El 60º aniversario de la apertura del Concilio Vaticano II es un momento de particular gracia también para el Sínodo, que representa un fruto de aquella asamblea ecuménica, de hecho, una de sus «herencias más valiosas» (Francisco, const. ap. Episcopalis Communio, 15 de septiembre de 2018, 1). El Synodus Episcoporum, de hecho, fue instituido por San Pablo VI al inicio del cuarto y último período del Concilio (15 de septiembre de 1965), atendiendo a las peticiones de muchos padres conciliares.
La finalidad del Sínodo era y sigue siendo la de prolongar, en la vida y en la misión de la Iglesia, el estilo del Concilio Vaticano II, así como la de fomentar en el Pueblo de Dios la apropiación viva de sus enseñanzas, con la conciencia de que ese Concilio representó «la gran gracia de la que se ha beneficiado la Iglesia en el siglo XX» (Juan Pablo II, Carta apostólica Novo millennio ineunte, 6 de enero de 2001, 57). Una tarea que dista mucho de estar agotada, dado que la recepción del magisterio del Concilio es un proceso continuo, en algunos aspectos todavía incipiente.

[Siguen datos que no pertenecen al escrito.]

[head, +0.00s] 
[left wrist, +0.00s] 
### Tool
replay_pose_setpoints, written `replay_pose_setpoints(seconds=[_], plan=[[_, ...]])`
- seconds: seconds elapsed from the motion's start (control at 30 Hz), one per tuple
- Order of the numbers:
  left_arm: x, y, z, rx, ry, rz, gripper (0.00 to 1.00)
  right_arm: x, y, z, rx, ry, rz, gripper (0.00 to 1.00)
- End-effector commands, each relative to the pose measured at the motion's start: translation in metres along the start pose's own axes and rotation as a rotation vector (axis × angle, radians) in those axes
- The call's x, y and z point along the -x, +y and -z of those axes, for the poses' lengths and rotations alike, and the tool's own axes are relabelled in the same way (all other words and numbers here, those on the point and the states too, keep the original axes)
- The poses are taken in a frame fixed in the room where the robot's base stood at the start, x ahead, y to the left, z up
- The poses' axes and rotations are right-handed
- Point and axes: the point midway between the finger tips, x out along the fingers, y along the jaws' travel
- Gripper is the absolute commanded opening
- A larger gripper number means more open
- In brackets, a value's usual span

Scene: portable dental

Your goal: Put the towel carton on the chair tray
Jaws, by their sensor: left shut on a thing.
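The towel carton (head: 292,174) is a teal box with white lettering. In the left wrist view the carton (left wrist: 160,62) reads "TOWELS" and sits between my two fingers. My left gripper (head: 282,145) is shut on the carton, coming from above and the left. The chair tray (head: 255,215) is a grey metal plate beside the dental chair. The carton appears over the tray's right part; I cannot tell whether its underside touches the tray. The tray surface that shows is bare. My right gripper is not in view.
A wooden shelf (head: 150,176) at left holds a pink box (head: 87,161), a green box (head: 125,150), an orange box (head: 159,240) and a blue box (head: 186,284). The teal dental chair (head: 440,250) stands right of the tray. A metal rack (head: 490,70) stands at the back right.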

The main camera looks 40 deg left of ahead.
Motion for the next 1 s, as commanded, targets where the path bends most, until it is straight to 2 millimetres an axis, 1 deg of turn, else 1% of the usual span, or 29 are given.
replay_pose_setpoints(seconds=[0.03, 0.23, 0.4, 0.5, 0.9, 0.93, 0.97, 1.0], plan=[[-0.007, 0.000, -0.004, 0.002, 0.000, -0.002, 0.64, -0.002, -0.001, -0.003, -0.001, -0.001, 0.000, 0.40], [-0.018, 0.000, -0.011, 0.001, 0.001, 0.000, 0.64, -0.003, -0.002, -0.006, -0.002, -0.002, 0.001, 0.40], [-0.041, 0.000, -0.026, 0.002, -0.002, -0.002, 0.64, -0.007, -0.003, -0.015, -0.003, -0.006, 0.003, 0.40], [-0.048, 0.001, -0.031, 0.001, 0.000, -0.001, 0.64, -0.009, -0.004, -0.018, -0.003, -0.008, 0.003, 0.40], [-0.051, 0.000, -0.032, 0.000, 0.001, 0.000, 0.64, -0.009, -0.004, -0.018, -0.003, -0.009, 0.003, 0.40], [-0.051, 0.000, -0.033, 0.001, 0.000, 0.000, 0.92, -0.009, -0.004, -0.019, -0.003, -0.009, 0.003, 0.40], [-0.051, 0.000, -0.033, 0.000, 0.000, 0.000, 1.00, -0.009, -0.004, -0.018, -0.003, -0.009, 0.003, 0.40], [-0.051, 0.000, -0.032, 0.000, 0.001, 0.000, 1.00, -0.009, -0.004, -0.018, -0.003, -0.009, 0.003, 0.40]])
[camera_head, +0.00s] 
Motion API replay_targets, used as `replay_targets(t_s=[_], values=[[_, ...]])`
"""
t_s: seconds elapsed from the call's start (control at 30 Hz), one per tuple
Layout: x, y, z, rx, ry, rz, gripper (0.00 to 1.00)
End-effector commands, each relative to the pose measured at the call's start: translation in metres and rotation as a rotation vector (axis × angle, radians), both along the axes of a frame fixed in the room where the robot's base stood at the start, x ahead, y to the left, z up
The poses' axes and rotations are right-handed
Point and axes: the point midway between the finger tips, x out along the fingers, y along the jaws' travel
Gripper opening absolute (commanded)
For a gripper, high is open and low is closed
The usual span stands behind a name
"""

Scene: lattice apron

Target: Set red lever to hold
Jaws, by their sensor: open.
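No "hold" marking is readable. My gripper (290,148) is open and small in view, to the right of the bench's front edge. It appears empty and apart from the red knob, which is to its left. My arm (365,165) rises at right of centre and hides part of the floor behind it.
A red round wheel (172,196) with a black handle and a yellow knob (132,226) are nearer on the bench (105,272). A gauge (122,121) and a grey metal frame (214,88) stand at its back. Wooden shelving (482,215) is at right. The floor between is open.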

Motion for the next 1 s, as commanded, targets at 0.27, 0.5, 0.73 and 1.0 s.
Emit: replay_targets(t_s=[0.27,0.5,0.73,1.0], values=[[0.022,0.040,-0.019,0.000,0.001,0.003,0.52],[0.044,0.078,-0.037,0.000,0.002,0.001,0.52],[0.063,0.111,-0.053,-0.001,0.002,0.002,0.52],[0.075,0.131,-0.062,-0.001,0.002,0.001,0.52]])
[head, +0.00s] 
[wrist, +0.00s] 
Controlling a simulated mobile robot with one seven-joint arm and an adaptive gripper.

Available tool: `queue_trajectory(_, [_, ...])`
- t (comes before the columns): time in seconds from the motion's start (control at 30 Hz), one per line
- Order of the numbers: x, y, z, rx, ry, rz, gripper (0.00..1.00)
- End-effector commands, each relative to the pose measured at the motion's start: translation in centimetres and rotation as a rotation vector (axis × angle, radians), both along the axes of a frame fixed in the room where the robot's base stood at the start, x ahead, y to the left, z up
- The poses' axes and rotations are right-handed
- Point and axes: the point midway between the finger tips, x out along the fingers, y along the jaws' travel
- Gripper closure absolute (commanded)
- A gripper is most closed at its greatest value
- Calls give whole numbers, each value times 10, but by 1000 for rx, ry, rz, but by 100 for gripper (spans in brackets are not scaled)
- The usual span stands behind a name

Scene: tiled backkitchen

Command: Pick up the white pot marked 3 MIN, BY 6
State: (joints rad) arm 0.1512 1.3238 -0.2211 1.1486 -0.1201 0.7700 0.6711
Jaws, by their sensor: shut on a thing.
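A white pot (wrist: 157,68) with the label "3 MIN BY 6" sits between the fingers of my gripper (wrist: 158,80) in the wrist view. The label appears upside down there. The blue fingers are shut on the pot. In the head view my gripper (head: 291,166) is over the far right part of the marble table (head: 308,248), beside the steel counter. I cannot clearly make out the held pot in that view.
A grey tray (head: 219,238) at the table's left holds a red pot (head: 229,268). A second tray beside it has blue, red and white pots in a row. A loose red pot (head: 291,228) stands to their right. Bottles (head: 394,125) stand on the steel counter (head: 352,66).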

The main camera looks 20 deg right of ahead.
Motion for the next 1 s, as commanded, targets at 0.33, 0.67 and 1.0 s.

A lo largo de estos decenios, el Sínodo se ha puesto constantemente al servicio del Concilio, contribuyendo a renovar el rostro de la Iglesia, en una fidelidad cada vez más profunda a la Sagrada Escritura y a la Tradición viva y en una escucha atenta de los signos de los tiempos. Sus Asambleas -General Ordinaria, General Extraordinaria y General Especial- se han visto impregnadas, cada una a su manera, por la savia vital del Concilio, cuyas enseñanzas han profundizado, han abierto la potencialidad frente a nuevos escenarios y han favorecido la inculturación entre los distintos pueblos.
El actual proceso sinodal, dedicado a la «Sinodalidad en la vida y la misión de la Iglesia», sigue también la senda del Concilio. La sinodalidad es en todo momento un tema del Concilio, aunque este término -de reciente acuñación- no se encuentre expresamente en los documentos de la asamblea ecuménica. La magna charta del Sínodo 2021-2023 es la enseñanza del Concilio sobre la Iglesia, en particular su teología del Pueblo de Dios, «La condición de este pueblo es la dignidad y la libertad de los hijos de Dios, en cuyos corazones habita el Espíritu Santo como en un templo» (Lumen gentium 9).
Después de todo, «comunión, participación y misión» -los términos que el Papa Francisco ha querido incluir en el propio título del camino sinodal, convirtiéndolos en las palabras clave, por así decirlo- son palabras eminentemente conciliares. La Iglesia que estamos llamados a soñar y construir es una comunidad de mujeres y hombres unidos en comunión por la única fe, por el común Bautismo y por la misma Eucaristía, a imagen del Dios Trinidad: mujeres y hombres que juntos, en la diversidad de ministerios y carismas recibidos, participan activamente en la instauración del Reino de Dios, con el afán misionero de llevar a todos y a todas el testimonio gozoso de Cristo, único Salvador del mundo.
Benedicto XVI ha afirmado ya que «la dimensión sinodal es constitutiva de la Iglesia: consiste en reunir a personas de todos los pueblos y culturas para hacerse uno en Cristo y caminar juntos hacia Él, que dijo: «Yo soy el Camino, la Verdad y la Vida” (Jn 14,6)» (Ángelus, 5 de octubre de 2008). En el mismo horizonte, el Papa Francisco, al conmemorar el 50 aniversario de la institución del Sínodo, afirmó que el camino de la sinodalidad, «dimensión constitutiva de la Iglesia», «es el camino que Dios espera de la Iglesia del tercer milenio» (17 de octubre de 2015).